▸ **YOUR INSTRUCTIONS**
Lines containing the string "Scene" are to be counted; report the total by itself.

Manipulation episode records
########

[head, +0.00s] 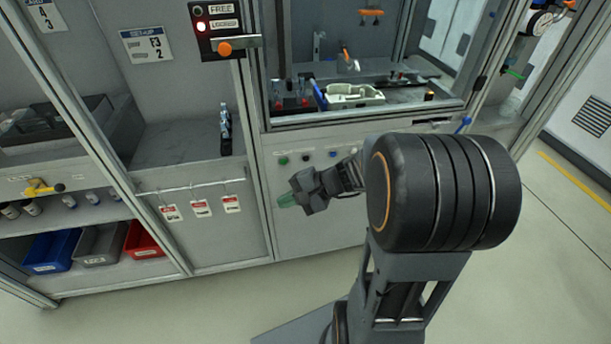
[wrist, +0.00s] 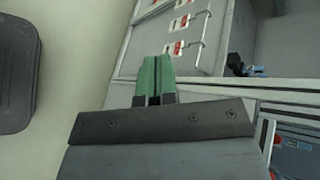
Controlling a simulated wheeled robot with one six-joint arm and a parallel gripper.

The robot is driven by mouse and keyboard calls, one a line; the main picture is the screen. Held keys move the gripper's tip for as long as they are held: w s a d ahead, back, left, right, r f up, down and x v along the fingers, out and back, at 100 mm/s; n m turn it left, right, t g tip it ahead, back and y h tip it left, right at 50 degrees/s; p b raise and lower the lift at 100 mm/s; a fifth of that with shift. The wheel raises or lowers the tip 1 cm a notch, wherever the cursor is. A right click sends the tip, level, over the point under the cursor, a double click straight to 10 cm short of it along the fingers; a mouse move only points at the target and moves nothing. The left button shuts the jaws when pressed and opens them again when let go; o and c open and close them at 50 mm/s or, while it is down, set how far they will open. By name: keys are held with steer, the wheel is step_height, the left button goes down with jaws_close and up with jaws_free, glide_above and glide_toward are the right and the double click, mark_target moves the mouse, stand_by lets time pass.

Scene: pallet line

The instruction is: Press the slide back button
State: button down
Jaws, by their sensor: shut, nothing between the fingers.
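A row of small buttons sits on the grey front panel below the glass window in the head view. It has a green button (head: 283,160), a dark button (head: 305,157) and a blue button (head: 333,153). Their labels are too small to read, so I cannot tell which one is the slide back button. My gripper (head: 287,200) is in front of the panel, lower than the green button, pointing left. Its green fingers are closed together and empty, also in the wrist view (wrist: 154,78). No button shows in the wrist view.
Red and white tags (head: 201,208) hang from a rail left of my gripper. A lock box (head: 222,30) with an orange handle shows a lit red lamp. A light tray (head: 352,96) stands behind the window. Blue, grey and red bins (head: 143,240) sit low left. Open floor lies in front.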

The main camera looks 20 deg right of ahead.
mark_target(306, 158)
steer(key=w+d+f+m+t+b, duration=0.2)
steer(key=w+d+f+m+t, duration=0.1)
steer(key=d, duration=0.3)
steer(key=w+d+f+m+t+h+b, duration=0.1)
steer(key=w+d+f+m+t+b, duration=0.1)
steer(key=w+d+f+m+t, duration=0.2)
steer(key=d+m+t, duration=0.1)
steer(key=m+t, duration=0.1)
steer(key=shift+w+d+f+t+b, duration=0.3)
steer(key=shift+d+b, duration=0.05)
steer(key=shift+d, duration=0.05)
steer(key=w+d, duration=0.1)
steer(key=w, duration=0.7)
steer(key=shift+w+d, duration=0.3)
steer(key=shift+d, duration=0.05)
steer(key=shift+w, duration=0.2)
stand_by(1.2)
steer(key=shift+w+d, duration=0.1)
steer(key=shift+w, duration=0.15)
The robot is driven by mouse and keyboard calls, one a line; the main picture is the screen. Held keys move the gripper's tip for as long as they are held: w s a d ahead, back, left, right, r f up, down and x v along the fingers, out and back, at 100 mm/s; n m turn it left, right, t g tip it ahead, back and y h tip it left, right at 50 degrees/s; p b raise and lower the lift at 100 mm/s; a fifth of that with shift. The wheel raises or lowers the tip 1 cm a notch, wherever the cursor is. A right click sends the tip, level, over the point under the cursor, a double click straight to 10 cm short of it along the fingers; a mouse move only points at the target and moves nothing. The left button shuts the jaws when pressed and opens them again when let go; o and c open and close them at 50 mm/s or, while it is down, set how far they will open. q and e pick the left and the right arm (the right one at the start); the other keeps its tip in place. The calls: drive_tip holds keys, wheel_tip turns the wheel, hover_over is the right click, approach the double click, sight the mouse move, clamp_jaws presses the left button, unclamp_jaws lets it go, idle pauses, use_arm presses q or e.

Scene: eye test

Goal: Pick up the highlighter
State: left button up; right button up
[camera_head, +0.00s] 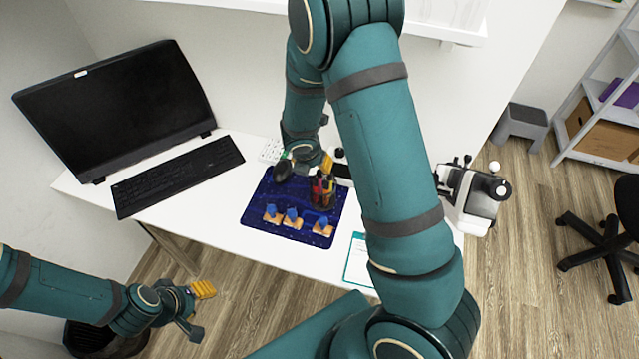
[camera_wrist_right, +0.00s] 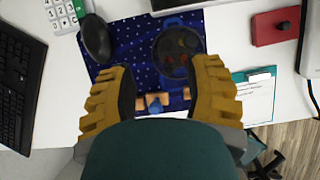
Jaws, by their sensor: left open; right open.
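A dark mesh pen cup (camera_head: 323,192) stands on the blue starry mat (camera_head: 258,208) and holds several coloured pens. It also shows in the right wrist view (camera_wrist_right: 178,48), dim and seen from above. I cannot tell which of the pens is the highlighter. My right gripper (camera_wrist_right: 162,80) is open and empty above the mat, with the cup beyond its yellow fingers. In the head view it is partly hidden by my right arm. My left gripper (camera_head: 198,308) is open and empty, off the desk's front edge at the lower left.
Wooden blocks with blue pieces (camera_head: 292,218) sit on the mat before the cup. A black mouse (camera_wrist_right: 96,37), calculator (camera_wrist_right: 62,14), red box (camera_wrist_right: 275,27) and clipboard (camera_wrist_right: 256,92) lie around it. A monitor (camera_head: 120,105) and keyboard (camera_head: 178,176) stand left, a microscope (camera_head: 474,196) right.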

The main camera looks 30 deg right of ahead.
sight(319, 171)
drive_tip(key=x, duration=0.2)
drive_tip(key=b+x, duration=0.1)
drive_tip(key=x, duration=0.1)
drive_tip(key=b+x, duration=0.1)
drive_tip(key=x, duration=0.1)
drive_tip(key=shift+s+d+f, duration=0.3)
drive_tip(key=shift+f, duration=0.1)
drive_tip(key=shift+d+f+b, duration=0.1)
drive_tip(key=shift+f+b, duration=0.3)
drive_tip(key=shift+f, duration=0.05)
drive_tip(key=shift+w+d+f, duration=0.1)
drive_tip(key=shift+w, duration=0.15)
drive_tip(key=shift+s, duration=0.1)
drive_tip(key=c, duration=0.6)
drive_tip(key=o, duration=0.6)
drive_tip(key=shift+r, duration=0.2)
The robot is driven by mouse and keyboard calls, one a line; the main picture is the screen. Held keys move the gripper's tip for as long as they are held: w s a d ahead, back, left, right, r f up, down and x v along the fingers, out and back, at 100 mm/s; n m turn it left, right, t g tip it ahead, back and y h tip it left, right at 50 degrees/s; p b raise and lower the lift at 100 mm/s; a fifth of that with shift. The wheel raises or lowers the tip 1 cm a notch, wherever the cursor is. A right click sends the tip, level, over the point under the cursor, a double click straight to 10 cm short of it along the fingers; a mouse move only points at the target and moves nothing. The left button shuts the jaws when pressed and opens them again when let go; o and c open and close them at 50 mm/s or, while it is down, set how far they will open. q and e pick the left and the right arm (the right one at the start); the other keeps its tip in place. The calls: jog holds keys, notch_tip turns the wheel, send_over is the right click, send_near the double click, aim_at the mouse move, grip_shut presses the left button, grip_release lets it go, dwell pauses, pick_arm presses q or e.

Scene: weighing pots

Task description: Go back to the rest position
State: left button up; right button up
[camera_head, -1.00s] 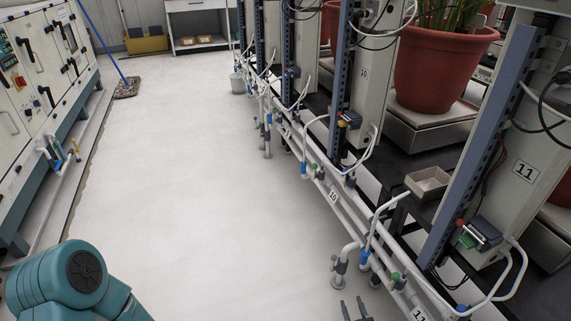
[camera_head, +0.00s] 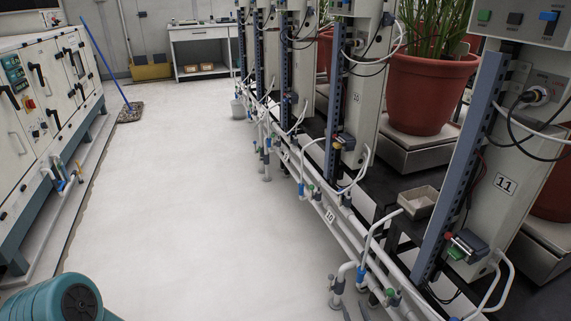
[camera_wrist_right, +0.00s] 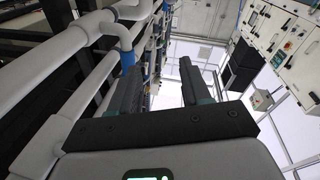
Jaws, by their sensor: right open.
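A rounded teal link of my left arm is at the bottom left of the head view. My left gripper is not in view.
White pipes (camera_head: 340,232) run along the right, before posts and the number 11 column (camera_head: 512,150). A red-brown pot (camera_head: 425,95) stands on a scale, with a small tray (camera_head: 418,200) below. White cabinets (camera_head: 35,130) line the left.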

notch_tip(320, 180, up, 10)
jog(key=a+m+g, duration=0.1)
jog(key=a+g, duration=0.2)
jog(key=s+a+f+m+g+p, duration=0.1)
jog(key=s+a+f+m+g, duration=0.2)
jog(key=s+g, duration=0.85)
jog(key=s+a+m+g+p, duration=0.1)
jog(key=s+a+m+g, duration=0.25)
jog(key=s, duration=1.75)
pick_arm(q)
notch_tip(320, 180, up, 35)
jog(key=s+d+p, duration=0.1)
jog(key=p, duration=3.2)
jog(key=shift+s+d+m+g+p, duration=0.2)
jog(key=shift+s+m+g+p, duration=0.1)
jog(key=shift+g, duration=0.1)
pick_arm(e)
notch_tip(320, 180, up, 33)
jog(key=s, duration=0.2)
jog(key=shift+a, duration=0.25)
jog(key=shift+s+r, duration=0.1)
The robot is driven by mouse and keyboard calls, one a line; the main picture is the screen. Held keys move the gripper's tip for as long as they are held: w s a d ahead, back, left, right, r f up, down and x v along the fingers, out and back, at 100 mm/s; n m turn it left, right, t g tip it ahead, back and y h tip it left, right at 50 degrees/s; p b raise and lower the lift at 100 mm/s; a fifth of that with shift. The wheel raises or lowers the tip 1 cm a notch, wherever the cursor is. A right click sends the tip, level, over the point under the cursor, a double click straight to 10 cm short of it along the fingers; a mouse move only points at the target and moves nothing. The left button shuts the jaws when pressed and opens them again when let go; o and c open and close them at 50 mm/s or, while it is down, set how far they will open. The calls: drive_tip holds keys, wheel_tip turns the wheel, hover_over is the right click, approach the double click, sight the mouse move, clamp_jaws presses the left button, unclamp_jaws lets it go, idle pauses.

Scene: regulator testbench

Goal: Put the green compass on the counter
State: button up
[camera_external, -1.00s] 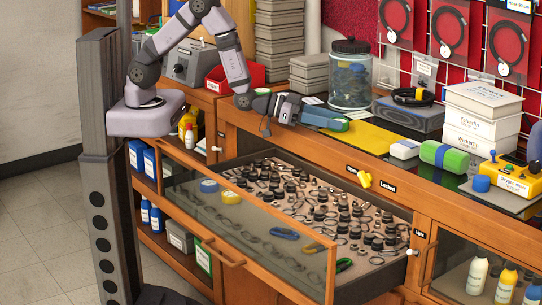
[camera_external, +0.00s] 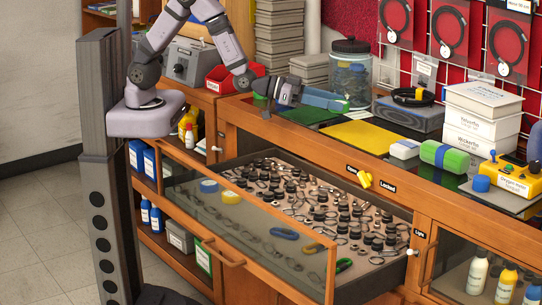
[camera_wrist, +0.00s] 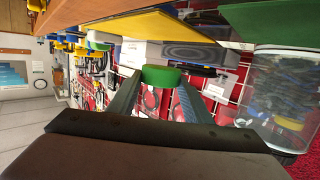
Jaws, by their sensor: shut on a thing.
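In the external view my gripper (camera_external: 340,102) points right, over the back part of the counter (camera_external: 250,116), in front of the glass jar. The compass is too small to make out clearly there. I cannot tell the exact gap between it and the counter top.
A glass jar (camera_external: 351,70) stands close behind the fingers. A green mat (camera_external: 308,113) and a yellow mat (camera_external: 358,135) lie on the counter. Below, an open drawer (camera_external: 250,240) holds many small parts.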

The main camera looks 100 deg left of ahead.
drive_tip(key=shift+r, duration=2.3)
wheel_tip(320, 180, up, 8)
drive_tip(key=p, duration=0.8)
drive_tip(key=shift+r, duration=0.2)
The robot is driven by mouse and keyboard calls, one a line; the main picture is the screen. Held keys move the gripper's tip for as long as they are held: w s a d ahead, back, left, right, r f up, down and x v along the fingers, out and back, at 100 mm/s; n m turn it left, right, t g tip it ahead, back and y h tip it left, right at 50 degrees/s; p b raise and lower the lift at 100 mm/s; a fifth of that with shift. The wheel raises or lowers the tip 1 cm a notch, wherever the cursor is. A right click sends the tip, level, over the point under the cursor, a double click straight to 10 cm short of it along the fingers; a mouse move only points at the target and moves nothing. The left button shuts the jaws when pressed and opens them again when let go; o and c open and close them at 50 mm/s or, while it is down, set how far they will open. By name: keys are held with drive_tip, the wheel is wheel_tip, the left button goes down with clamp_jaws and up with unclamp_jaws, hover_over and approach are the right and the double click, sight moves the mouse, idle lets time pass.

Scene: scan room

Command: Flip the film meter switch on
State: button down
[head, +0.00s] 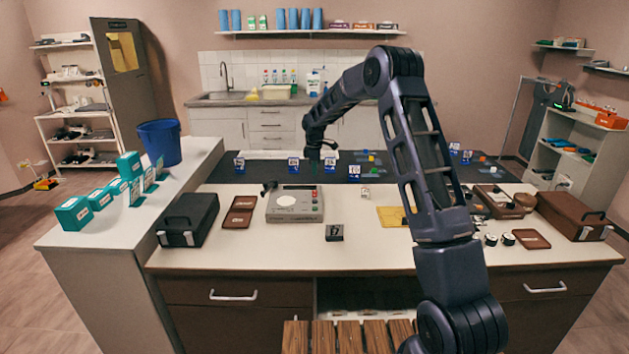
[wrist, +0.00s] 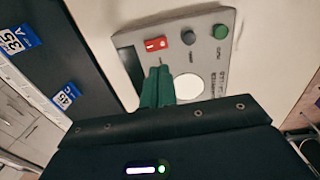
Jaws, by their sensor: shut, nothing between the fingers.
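The film meter (head: 294,204) is a pale grey box with a white round disc, standing on the near worktop left of centre. In the wrist view its panel (wrist: 208,63) carries a red rocker switch (wrist: 156,43), a dark grey knob (wrist: 188,38) and a green button (wrist: 221,31). The wrist view does not clearly tell which way the rocker is tipped. My gripper (wrist: 160,70) has green fingers that are shut together and empty. They point at the panel just below the red switch in the picture. I cannot tell whether they touch it.
A black case (head: 188,219) and a brown tray (head: 239,211) lie left of the meter. A small dark block (head: 334,233) stands in front of it. Blue number markers (head: 294,164) stand on the dark strip behind. The worktop front is mostly clear.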

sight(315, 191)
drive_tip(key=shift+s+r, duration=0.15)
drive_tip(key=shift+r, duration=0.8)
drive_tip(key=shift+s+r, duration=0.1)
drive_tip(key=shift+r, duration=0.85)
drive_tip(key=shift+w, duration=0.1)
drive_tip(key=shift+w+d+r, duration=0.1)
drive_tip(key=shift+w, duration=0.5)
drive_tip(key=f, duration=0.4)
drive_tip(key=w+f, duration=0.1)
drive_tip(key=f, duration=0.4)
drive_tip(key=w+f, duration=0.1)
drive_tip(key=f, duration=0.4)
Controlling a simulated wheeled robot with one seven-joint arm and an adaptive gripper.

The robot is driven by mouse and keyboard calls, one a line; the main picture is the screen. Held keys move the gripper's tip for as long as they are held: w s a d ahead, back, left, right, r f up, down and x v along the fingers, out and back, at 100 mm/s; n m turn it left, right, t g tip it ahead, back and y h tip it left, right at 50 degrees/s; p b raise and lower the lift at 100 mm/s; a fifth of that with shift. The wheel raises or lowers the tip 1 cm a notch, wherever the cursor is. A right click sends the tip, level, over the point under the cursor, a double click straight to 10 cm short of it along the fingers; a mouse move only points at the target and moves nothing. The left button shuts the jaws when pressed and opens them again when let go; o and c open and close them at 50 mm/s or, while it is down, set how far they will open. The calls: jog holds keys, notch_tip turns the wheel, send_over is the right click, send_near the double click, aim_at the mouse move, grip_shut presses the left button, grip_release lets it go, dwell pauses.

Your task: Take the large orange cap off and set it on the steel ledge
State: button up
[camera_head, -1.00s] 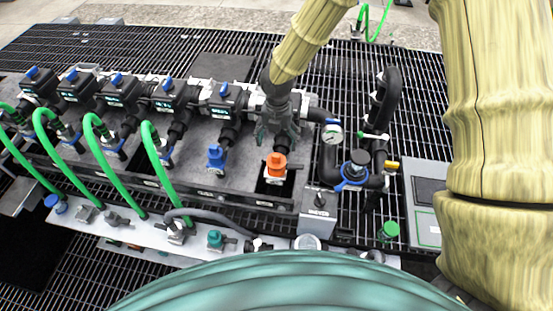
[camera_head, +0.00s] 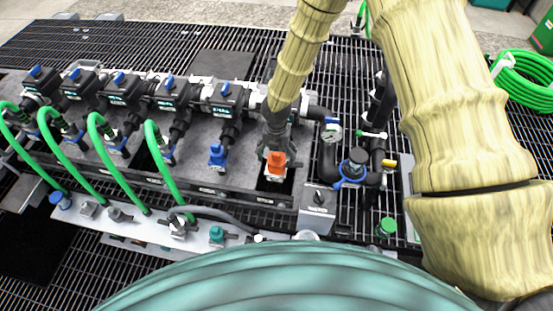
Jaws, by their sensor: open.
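The large orange cap (camera_head: 277,164) sits upright on a white fitting at the right end of the manifold row. My gripper (camera_head: 276,150) is open and points down from behind the cap. Its fingertips are right at the cap's top and seem to lie on either side of it; whether they touch it I cannot tell. The gripper hides the pipework behind the cap. The steel ledge (camera_head: 145,231) is the pale strip along the front of the manifold, in front and to the left of the cap.
A blue cap (camera_head: 217,155) stands left of the orange one. Green hoses (camera_head: 160,165) arch over the left half down to the ledge. A grey switch box (camera_head: 318,208), a gauge (camera_head: 332,131) and black pipes crowd the right. Several fittings, one teal (camera_head: 216,234), stand on the ledge.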

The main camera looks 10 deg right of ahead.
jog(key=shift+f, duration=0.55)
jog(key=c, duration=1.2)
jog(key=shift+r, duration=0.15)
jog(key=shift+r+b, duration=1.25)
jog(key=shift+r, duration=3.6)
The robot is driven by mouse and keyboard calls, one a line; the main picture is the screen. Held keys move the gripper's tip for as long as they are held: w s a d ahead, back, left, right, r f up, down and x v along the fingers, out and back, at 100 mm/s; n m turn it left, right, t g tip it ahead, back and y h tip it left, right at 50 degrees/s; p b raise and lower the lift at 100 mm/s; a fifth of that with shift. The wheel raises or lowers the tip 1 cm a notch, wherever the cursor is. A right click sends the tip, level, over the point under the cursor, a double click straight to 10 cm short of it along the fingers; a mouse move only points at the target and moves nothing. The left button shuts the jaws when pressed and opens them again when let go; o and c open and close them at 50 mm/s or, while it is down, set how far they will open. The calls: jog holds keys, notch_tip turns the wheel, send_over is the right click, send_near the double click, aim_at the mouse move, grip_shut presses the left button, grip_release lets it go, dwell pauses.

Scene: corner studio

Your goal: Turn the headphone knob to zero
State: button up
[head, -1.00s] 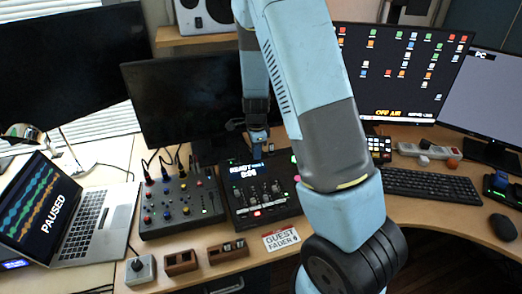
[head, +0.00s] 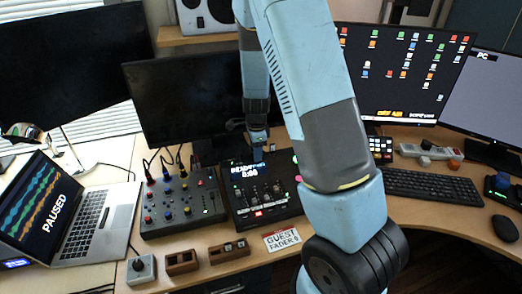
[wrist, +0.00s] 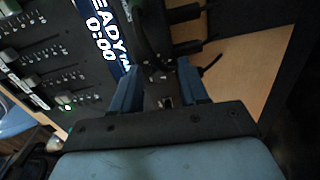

########

▸ **EXERCISE ANSWER**
6